» **GIVEN PROBLEM**
Every line from the one with "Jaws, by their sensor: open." through the end of the records below should be restated word for word, and nothing outside that span.

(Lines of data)
▼▼▼

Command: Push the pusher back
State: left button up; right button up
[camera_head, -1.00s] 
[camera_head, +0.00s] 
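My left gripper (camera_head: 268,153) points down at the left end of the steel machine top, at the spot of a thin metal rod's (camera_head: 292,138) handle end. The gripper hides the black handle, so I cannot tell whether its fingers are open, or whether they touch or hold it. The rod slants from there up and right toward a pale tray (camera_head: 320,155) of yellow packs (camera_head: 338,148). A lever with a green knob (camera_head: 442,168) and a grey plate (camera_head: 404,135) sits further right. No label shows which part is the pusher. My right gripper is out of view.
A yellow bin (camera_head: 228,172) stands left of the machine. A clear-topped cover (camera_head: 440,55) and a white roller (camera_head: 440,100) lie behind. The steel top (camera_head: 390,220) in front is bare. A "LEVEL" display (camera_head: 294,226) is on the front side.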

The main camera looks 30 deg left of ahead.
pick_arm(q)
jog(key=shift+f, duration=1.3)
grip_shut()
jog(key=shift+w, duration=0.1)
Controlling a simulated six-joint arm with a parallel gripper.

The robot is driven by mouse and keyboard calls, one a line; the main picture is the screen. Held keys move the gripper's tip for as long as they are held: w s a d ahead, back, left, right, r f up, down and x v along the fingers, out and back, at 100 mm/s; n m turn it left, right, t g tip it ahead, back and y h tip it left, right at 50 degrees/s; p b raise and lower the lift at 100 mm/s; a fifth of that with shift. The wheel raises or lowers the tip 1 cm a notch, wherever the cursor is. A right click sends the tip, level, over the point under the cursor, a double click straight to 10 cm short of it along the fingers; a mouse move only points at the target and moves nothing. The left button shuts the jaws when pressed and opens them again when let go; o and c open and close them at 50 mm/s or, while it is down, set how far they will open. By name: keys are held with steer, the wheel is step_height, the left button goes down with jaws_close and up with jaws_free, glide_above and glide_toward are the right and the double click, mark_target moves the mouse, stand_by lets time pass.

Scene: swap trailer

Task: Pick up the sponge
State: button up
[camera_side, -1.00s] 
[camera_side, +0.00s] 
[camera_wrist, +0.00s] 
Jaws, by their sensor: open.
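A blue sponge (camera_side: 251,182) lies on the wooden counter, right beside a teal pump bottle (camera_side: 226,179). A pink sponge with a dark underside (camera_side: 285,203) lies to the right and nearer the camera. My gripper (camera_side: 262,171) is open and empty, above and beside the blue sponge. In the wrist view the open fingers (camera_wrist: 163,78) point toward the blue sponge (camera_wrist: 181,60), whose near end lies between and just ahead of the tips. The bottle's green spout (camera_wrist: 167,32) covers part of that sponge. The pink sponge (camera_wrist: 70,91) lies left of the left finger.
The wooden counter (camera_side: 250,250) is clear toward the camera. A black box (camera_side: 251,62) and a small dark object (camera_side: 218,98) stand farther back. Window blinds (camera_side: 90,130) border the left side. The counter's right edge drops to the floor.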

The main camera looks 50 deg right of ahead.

▲▲▲

» **COMPLETE OUTPUT**
Jaws, by their sensor: open.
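A blue sponge (camera_side: 251,182) lies on the wooden counter, right beside a teal pump bottle (camera_side: 226,179). A pink sponge with a dark underside (camera_side: 285,203) lies to the right and nearer the camera. My gripper (camera_side: 262,171) is open and empty, above and beside the blue sponge. In the wrist view the open fingers (camera_wrist: 163,78) point toward the blue sponge (camera_wrist: 181,60), whose near end lies between and just ahead of the tips. The bottle's green spout (camera_wrist: 167,32) covers part of that sponge. The pink sponge (camera_wrist: 70,91) lies left of the left finger.
The wooden counter (camera_side: 250,250) is clear toward the camera. A black box (camera_side: 251,62) and a small dark object (camera_side: 218,98) stand farther back. Window blinds (camera_side: 90,130) border the left side. The counter's right edge drops to the floor.

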The main camera looks 50 deg right of ahead.

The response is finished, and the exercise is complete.